I’d like to thank you, Penn, for making French a dead language in my eyes. Thank you for taking my favorite subject and stabbing it relentlessly in the heart over and over and over while I stood by watching helplessly. Thank you for cutting it until the blood seeped everywhere and I sobbingly begged you to stop, please, just kill it and put it out of its misery.

November 20th, 2008 at 2:29 pm
I really hate to sound pretentious, but that really sucks. Coming in with some AP French, I never had to take one of the highschool-esque under 200 level classes. What else do you recommend that the department do?
November 20th, 2008 at 2:46 pm
I’m not really sure what you mean… what sucks?
November 20th, 2008 at 5:27 pm
I’m right with you Chaia!
I took the same 121/130/140 sequence with the same travel project and l’immeuble compositions plus all the lovely films and themed-weeks along the way. I felt more stressed out by the relentless busywork and multiple daily assignments for French class than I was in any of my core Wharton classes as a Freshman.
Then, I took 140 in the summer so I didn’t have to deal with it during the beginning of my sophomore year as well. During the summer, things got even more crazy with hours of homework nightly to cram two weeks of French class into one summer week. Maybe that is the same with other summer classes, but we still met 5 days a week and it was total overload.
I’m glad to see someone else bring up this issue, and I hope that future Penn kids get the experience a different program down the road.
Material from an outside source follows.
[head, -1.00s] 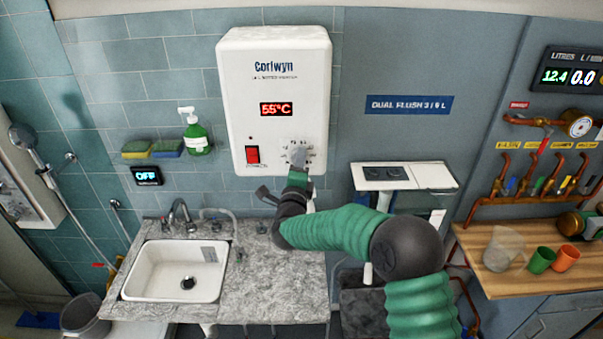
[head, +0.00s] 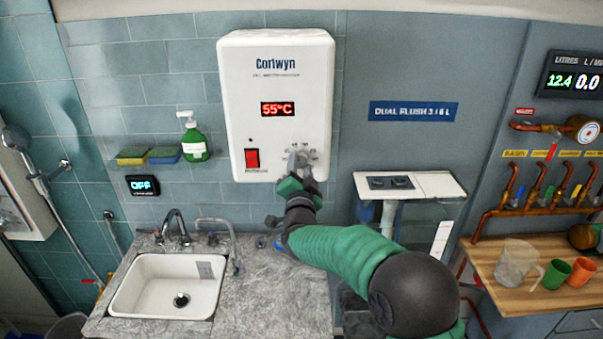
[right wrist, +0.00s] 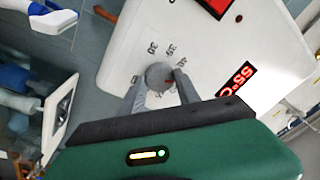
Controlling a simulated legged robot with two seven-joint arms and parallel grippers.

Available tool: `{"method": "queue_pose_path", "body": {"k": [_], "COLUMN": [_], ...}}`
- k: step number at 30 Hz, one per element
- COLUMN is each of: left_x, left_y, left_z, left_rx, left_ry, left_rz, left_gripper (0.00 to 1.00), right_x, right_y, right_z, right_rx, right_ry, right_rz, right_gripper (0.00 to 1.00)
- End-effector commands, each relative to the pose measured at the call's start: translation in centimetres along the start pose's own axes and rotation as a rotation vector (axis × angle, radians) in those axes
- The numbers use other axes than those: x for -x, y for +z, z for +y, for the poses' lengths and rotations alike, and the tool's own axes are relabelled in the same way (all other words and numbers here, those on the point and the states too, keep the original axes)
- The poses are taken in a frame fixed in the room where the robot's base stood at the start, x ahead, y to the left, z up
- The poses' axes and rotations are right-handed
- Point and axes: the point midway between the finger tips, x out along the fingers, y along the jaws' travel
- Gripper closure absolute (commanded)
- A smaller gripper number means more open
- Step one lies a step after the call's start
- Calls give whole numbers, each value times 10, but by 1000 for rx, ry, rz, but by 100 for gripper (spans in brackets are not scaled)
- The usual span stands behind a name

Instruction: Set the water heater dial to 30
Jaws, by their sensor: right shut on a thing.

Stick with it and you’ll be done soon!
November 20th, 2008 at 7:18 pm
Chaia,
Thanks so much for bringing this up. I think you highlight a few severe defects with the university’s French program. In an attempt to break away from the really standard book-based intro language programs (where you learn grammatical rules in a fairly logical order and vocabulary in sections organized by theme), Penn’s French program has become, well, not really a program that teaches you French. Instead we’re left with some sort of disjointed “cultural study” that puts more emphasis on creative writing than on the useful basics of the writing in the language. I actually took all four intro/intermediate levels at Penn (110, 120, 130 and 140) and really experienced many of the same frustrations you mentioned. In addition, I found myself thoroughly unprepared for the 200 level classes on the Penn in Tours program. I have also recently decided to not pursue the French minor I had originally intended to do, after discovering that 202 was so similar to the 100 levels.
Anyway, it really is a shame that more hasn’t been done to fix these issues. Thanks again for writing this article, hopefully some of the right people will read it.
Georgette
November 25th, 2008 at 12:18 pm
“These were not ordinary freshmen; they were freshmen blessed with extraordinarily vast knowledge of the French language and accents like angel dust dipped in whipped cream. I was doomed.”
Wait, so you couldn’t handle that there were people who were more talented than you in your class? And that is a reason you don’t like French? Sounds like someone has a bit of an inferiority complex- what a GREAT reason to not like a subject “the other kids are better than me”!
November 27th, 2008 at 7:14 pm
I am planning to major in both French and Russian, and have had more than a year’s experience in Penn’s French department.
You write, “French 121 met every day, dashing my hopes for a class-free Friday and complicating my already daunting schedule. I suffered through the mind-numbing workbook assignments and ludicrous class activities of the entry-level course.” Unfortunately foreign languages, unlike most other academic subjects, require a huge amount of work and repetition. If you want to be fluent, you have to repeat the same type of structures over and over again, and you have to spend hours every week practicing speaking. From this post, it seems like you did not want to put in the amount of effort that a college-level language course requires.
Next, you complain about the creative compositions that your class required you to write each week. I know that at the beginning of my course, I was also extremely skeptical about these assignments. But I found that they forced me to find words and structures that were not necessarily brought up in class, as well as allowing me to find a personal writing style. I cannot verify your claim that the most scandalous compositions got the highest grades, but in my class (and in almost every other subject I know), grades were based on both creativity as well as grammatical correctness.
Finally, I have to agree with Syd’s comment. The fact that there were freshmen who happened to be better than you really bothered you? Maybe they just didn’t mind having to have class on Fridays.
January 8th, 2009 at 4:43 pm
I had the opposite experience. I found Penn’s French classes a refreshign change from high school. My high school French experience involved copying grammatical rules and conjugating verbs –and not much else. We spoke in english and it was little more than a grammar, vocab drill session.
At Penn, we did something that may seem revolutionary: we actually spoke in FRENCH….the whole time. We wrote essays, did group projects, discussed books and films- you know actually COMMUNICATING in french. Grammar took a backseat and I learned far more in a semester at Penn then I did in three years of high school. Communication is the key to language acquistion-things like grammar and vocab will follow naturally once you are forced to communicate in the language. I felt penn did an excellent job of this and it was one of the most rewarding experiences I had as a penn student.